Creemos que la idea es todo y, además, que es única. Nace, inmediatamente, el temor de que alguien quiera robarla. En lugar de salir a cotejar y contrastar la idea con el mercado, con especialistas de esa misma actividad, con colegas, tendemos a protegerla, a tal punto que nunca reunimos la información necesaria para saber cuán viable resultaría.
Los emprendedores nos perdemos en el desierto de la idea. El resultado es siempre el mismo: se lleva adelante el proyecto sin un buen entendimiento del mercado o, directamente, nunca se concreta. En ambos casos, se fracasa.
Y se fracasa por una fantasía. Por la falacia de creer que tenemos algo que es sumamente valioso cuando no lo es. La idea es nada o, al menos, muy poco. Hagamos un breve cálculo: existen alrededor de 6900 millones de personas en el mundo. Supongamos que el 3 por ciento –207 millones– tiene rutinas similares, que se enfrenta a problemas diarios parecidos y que trata de encontrar soluciones originales a esas situaciones. Imaginemos, también, que cada persona tiene tres ideas por año. Entonces, tendremos 621 millones de posibles negocios.

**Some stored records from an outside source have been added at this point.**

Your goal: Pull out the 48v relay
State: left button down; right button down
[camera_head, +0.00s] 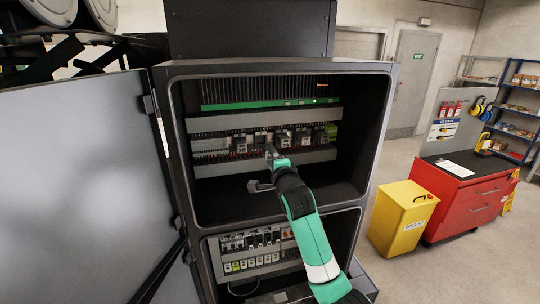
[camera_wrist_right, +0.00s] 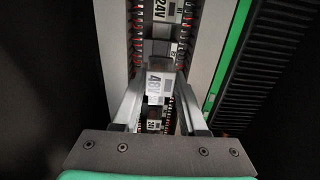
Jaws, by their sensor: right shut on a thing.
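The 48V relay (camera_wrist_right: 158,86), a pale block with a partly readable "48" label, is between the two fingers of my right gripper (camera_wrist_right: 158,98) in the right wrist view. The gripper is shut on it. In the head view my right gripper (camera_head: 271,153) reaches into the upper bay of the open cabinet, at the relay row, and largely hides the relay there. I cannot tell whether the relay still touches its socket. A relay labelled 24V (camera_wrist_right: 160,12) stands in the same row. My left gripper is not in view.
Other relays (camera_head: 302,136) line the rail beside the gripper, between grey wire ducts (camera_head: 236,119). A green strip (camera_head: 270,103) runs above. The cabinet door (camera_head: 85,190) stands open at left. A yellow bin (camera_head: 402,218) and red tool cabinet (camera_head: 468,196) stand at right.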

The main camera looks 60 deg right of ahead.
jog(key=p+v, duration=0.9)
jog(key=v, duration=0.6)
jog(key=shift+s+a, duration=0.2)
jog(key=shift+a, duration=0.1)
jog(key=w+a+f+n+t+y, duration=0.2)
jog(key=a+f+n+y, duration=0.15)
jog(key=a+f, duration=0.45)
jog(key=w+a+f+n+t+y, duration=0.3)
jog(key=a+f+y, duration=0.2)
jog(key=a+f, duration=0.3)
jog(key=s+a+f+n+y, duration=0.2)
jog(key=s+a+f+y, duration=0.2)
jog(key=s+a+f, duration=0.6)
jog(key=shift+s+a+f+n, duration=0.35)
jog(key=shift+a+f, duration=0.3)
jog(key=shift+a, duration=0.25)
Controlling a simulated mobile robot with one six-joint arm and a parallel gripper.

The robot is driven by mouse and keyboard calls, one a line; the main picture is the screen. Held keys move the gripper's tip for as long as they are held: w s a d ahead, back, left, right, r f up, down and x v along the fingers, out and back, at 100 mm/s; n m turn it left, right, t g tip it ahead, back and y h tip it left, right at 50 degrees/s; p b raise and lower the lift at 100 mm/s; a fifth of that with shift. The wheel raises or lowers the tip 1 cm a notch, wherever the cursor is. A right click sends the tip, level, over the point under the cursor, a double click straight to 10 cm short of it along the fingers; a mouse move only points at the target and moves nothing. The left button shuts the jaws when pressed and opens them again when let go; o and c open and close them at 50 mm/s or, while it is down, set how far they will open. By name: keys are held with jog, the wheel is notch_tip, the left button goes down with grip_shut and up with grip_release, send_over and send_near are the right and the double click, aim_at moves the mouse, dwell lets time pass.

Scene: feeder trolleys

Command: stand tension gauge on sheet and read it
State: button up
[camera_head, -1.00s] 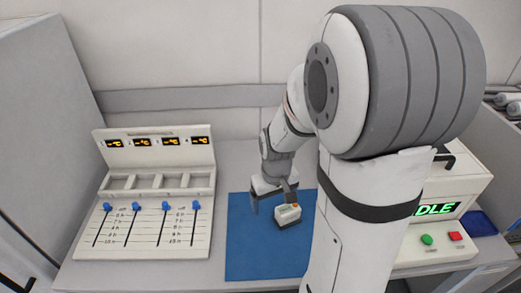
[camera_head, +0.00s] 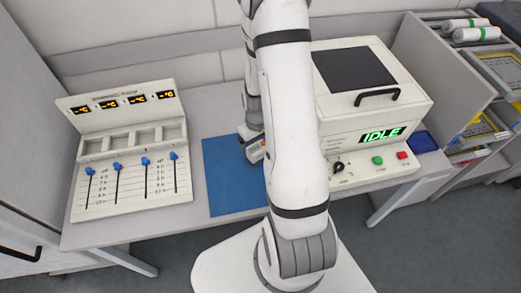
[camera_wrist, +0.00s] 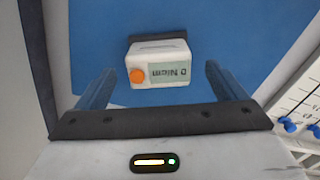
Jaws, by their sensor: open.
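The tension gauge is a small white and dark block with an orange button and a grey display. In the wrist view the gauge (camera_wrist: 148,55) rests on the blue sheet (camera_wrist: 90,25), and its display reads "0 N/cm" upside down. My gripper (camera_wrist: 160,72) is open, with one finger to each side of the gauge and a gap on both sides. In the head view the gauge (camera_head: 257,151) is partly hidden by my arm. The blue sheet (camera_head: 228,180) lies flat on the bench, its right part hidden. My gripper (camera_head: 250,138) is just above the gauge there, mostly hidden.
A white slider panel (camera_head: 135,205) with several blue knobs and orange displays stands left of the sheet. A white machine (camera_head: 345,150) showing "IDLE", with green and red buttons, stands right. A rack (camera_head: 480,90) with rolls and trays is at far right. The sheet's left part is clear.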

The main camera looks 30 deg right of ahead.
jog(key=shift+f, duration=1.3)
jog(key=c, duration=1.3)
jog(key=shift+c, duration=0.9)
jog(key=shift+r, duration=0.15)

Adicionalmente, consideremos que sólo en los Estados Unidos, China, Alemania y Japón, según la Organización Mundial de Propiedad Intelectual (OMPI), durante 2011, se solicitaron registros por alrededor de 1,5 millón de patentes, 3 millones de marcas y 790.000 dibujos técnicos. Es fácil percibir que las probabilidades de que una idea sea totalmente original resultan, prácticamente, nulas.
Lo viví en carne propia. Cuando comencé mi primer emprendimiento, Officenet, pensé que teníamos una idea totalmente novedosa. Sin embargo, tiempo después, descubrí que existía una empresa idéntica, llamada Ofishop. Claramente, el éxito de mi compañía no se basó en una ocurrencia brillante u original.
Es más, si pensamos en algunos de los proyectos más exitosos de la Argentina en los últimos años, tampoco encontraremos que el factor diferencial estuvo en la idea. Marcos Galperín lanzó Mercado Libre con una premisa muy clara: “Seré el eBay de América latina”. Algo parecido ocurrió con Roby Souviron y Despegar.com.
Pero entonces, ¿la idea no tiene valor? Sí, lo tiene, aunque sólo cuando existe un sustento detrás. “Por una idea pago US$ 0,05. Por una implementación, ¡pago una fortuna!”. Esta célebre frase de Peter Drucker expresa perfectamente el punto.
El espejismo de la idea engaña. Nos enfoca en un “qué” brillante y seductor, y nos aleja de la cuestión esencial que debe desvelar a todo emprendedor: el “cómo”. Es en el proceso, en la investigación, en el desarrollo y en la puesta en acción que se gesta la verdadera diferencia. La idea tiene importancia como un punto de partida, como la ignición de un motor que la trasciende. El valor no está en la idea, sino en lo que se haga con ella.